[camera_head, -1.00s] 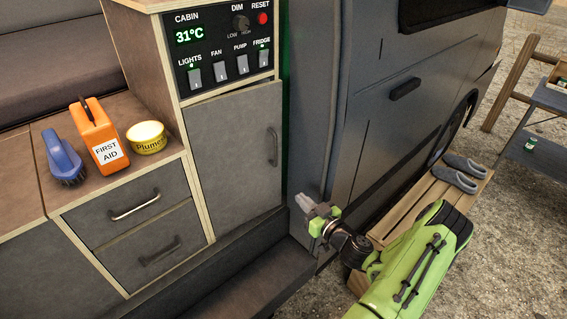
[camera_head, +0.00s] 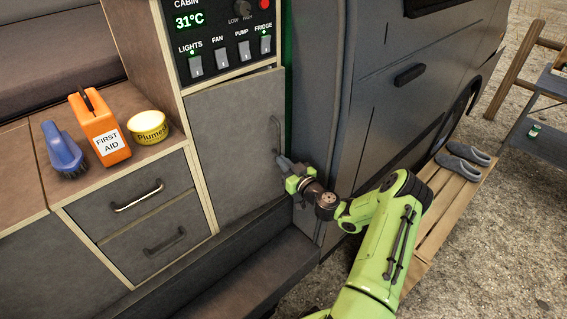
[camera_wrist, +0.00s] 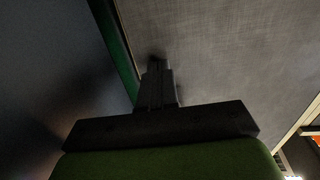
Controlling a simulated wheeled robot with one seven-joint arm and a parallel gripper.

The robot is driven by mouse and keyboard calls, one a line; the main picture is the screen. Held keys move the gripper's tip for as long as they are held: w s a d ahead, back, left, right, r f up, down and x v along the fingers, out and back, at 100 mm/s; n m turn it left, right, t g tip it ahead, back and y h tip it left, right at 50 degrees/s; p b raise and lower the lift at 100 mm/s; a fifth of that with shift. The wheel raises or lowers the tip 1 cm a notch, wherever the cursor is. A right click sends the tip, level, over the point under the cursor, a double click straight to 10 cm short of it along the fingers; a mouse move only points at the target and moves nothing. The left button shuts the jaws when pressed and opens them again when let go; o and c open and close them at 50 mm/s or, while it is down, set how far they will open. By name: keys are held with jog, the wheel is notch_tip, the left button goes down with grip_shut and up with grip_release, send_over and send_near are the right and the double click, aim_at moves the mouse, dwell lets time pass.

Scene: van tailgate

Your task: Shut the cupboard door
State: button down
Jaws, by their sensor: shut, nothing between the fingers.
--
• EXERCISE: From the listing above, copy every line that includes the word "button".

• CORRECT RESPONSE:
The robot is driven by mouse and keyboard calls, one a line; the main picture is the screen. Held keys move the gripper's tip for as long as they are held: w s a d ahead, back, left, right, r f up, down and x v along the fingers, out and back, at 100 mm/s; n m turn it left, right, t g tip it ahead, back and y h tip it left, right at 50 degrees/s; p b raise and lower the lift at 100 mm/s; a fifth of that with shift. The wheel raises or lowers the tip 1 cm a notch, wherever the cursor is. A right click sends the tip, level, over the point under the cursor, a double click straight to 10 cm short of it along the fingers; a mouse move only points at the target and moves nothing. The left button shuts the jaws when pressed and opens them again when let go; o and c open and close them at 50 mm/s or, while it is down, set how far they will open. By name: keys are held with jog, the wheel is notch_tip, the left button goes down with grip_shut and up with grip_release, send_over and send_near are the right and the double click, aim_at moves the mouse, dwell lets time pass.
State: button down

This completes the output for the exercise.